Le ‘terrible' de l'historiographie thucydienne – l'hybris implicite dans l'affirmation de la volonté de puissance, le germe de la guerre civile qu'elle contient et son caractère rationnel-calculateur – avait déjà fait son apparition chez le Pseudo-Xénophon. S'il est légitime – comme l'affirment les ambassadeurs athéniens – que le plus puissant commande, alors le gouvernement des mauvais est légitime également. S'il est nécessaire que celui qui détient le pouvoir veuille par tous les moyens l'accroître (et pas seulement le conserver), il est légitime que, pour se renforcer, le dêmos lutte contre les bons, qui sont ses ennemis naturels (Constitution des Athéniens, i, 4). S'en étonner serait bien irrationnel, ce que n'est pas le dêmos, pour lequel tous les moyens sont bons pour arriver à ses fins. Ce que Thucydide dénonce est le destin auto-destructeur d'une telle pratique. Et c'est sur le spectacle de l'hétérogénèse des fins à laquelle est condamnée toute action politique fondée sur le présupposé du caractère nécessaire et naturel de la recherche de l'utile, que Platon tentera de construire sa propre atopía.

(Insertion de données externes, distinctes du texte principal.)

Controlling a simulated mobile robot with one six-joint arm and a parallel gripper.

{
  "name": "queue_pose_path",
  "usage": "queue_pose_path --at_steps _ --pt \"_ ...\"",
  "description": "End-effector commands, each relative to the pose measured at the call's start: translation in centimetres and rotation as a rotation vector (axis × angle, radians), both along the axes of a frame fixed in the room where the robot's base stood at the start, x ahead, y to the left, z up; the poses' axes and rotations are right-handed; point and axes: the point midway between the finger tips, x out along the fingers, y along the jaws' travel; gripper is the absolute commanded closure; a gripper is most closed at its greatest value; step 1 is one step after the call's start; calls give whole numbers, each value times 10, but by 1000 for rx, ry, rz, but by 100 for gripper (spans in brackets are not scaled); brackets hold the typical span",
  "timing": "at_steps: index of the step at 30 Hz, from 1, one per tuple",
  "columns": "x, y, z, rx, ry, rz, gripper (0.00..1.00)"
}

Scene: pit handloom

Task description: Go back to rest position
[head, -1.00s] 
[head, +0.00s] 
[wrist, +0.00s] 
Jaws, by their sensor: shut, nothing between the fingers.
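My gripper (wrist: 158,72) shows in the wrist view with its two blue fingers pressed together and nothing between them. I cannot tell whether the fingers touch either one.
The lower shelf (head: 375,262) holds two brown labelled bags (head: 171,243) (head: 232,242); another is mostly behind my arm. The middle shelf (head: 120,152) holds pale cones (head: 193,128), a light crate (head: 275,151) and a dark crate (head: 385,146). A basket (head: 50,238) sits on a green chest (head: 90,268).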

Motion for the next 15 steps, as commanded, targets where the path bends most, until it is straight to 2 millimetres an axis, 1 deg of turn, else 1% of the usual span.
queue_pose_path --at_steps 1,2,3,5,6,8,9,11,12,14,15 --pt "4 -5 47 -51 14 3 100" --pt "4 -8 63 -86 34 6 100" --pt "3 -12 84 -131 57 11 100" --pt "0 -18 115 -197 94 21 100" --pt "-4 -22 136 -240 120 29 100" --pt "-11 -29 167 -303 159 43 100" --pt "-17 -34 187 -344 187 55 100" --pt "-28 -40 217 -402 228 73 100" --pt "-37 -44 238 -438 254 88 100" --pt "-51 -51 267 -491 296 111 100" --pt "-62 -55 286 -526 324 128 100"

Mais le Vieil Oligarche – comme Thucydide plus tard – connaît aussi les raisons historiques qui conduisent au gouvernement du plus grand nombre, des polloí-kakoí. C'est la thalassocratie qui impose la forme démocratique. La maîtrise des mers exige que «le peuple qui conduit les navires» ait le commandement (Constitution des Athéniens, i, 2). Si, par principe, le but de l'utile c'est l'arché de l'‘ignoble', dans la situation présente et effective de la cité, la démocratie est imposée par l'exigence d'être maître des mers. Quand la forme de gouvernement est la forme démocratique, la téchne nautiké est le cœur de la téchne politiké. Mais cette forme est ‘simplement' nécessaire quand la puissance de la cité et, de fait, son propre salut, dépendent de la mer: c'est de cela que Périclès veut convaincre les Athéniens – et Thucydide lui-même est convaincu de ce lien logique. Dans le Livre Premier, «tout le développement de la Grèce jusqu'aux guerres médiques est décrit en termes de puissance navale»1, et c'est ce développement qui, de toute évidence, explique le caractère-démon qu'Athènes a peu à peu assumé: «Ce sont des innovateurs [neoteropoioí], prompts à concevoir, prompts à mettre en actes ce qu'ils ont conçu ... audacieux au-delà même de leurs forces ... ils agissent et vous temporisez, ils sont prêts à abandonner leur patrie, contrairement à vous qui ne voulez jamais sortir de la vôtre, et ils considèrent en effet qu'ils peuvent acquérir quelque chose qui s'en trouve éloigné, tandis que vous tremblez, en partant, à l'idée de pouvoir perdre ce que déjà vous possédez» (Thucydide, I, 70, 2-4). C'est ce que disent les Corinthiens à propos des Athéniens, pour inciter les Lacédémoniens à la guerre. C'est le démon de la téchne nautiké, du marin-colonisateur, du voyage – le démon de celui qui ‘déplace' sans cesse les confins de sa propre ‘terre' (l'innovateur) et qui, donc, jamais ne possède véritablement une terre, jamais ne possède de véritable racine terrestre. Non point noble, donc, ni de bonne naissance, déraciné plutôt et, de fait, déracinant: et il n'est pas faux d'affirmer que les Athéniens sont nés pour ne pas avoir d'hesychía, de quies, de répit, ni pour le concéder aux autres (I, 70, 9).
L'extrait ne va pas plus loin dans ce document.